Reproduce exactly and only the lines running from the one with "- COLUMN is" through the one with "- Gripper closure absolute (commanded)", both end lines included.
────────
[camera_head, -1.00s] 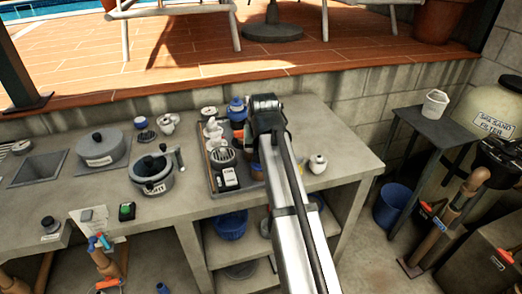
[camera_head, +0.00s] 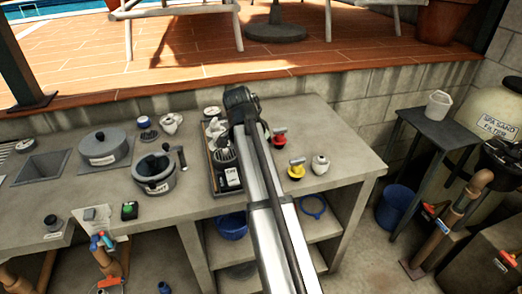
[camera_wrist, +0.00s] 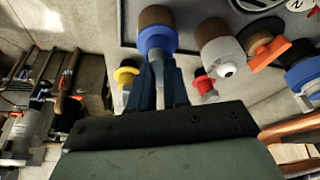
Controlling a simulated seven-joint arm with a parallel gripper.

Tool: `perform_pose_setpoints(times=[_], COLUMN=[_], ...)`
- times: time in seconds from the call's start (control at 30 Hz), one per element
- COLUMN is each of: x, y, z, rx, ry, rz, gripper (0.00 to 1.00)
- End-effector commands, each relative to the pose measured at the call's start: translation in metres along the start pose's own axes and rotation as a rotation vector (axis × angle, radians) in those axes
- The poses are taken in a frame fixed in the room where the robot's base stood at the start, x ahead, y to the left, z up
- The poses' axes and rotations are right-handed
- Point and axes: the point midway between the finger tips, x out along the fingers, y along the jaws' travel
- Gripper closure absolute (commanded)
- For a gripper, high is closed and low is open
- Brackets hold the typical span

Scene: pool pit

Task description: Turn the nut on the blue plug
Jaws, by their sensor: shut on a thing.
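The blue plug (camera_wrist: 156,40) shows in the wrist view as a blue collar with a brown end, at the tips of my gripper (camera_wrist: 157,68). The fingers are shut on it from below in the picture. I cannot tell its nut apart from the rest of it. In the head view my arm's wrist hangs over the back of the tray (camera_head: 213,180) on the counter and hides the blue plug and the fingertips.
A grey pot with a crank (camera_head: 153,173) stands left. In the wrist view a grey-white plug (camera_wrist: 222,52) and an orange part (camera_wrist: 272,54) are close by.

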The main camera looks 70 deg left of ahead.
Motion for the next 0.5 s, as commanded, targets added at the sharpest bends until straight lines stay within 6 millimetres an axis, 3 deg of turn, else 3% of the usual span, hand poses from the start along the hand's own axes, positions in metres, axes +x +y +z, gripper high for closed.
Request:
────────
Answer in full.
- COLUMN is each of: x, y, z, rx, ry, rz, gripper (0.00 to 1.00)
- End-effector commands, each relative to the pose measured at the call's start: translation in metres along the start pose's own axes and rotation as a rotation vector (axis × angle, radians) in those axes
- The poses are taken in a frame fixed in the room where the robot's base stood at the start, x ahead, y to the left, z up
- The poses' axes and rotations are right-handed
- Point and axes: the point midway between the finger tips, x out along the fingers, y along the jaws' travel
- Gripper closure absolute (commanded)

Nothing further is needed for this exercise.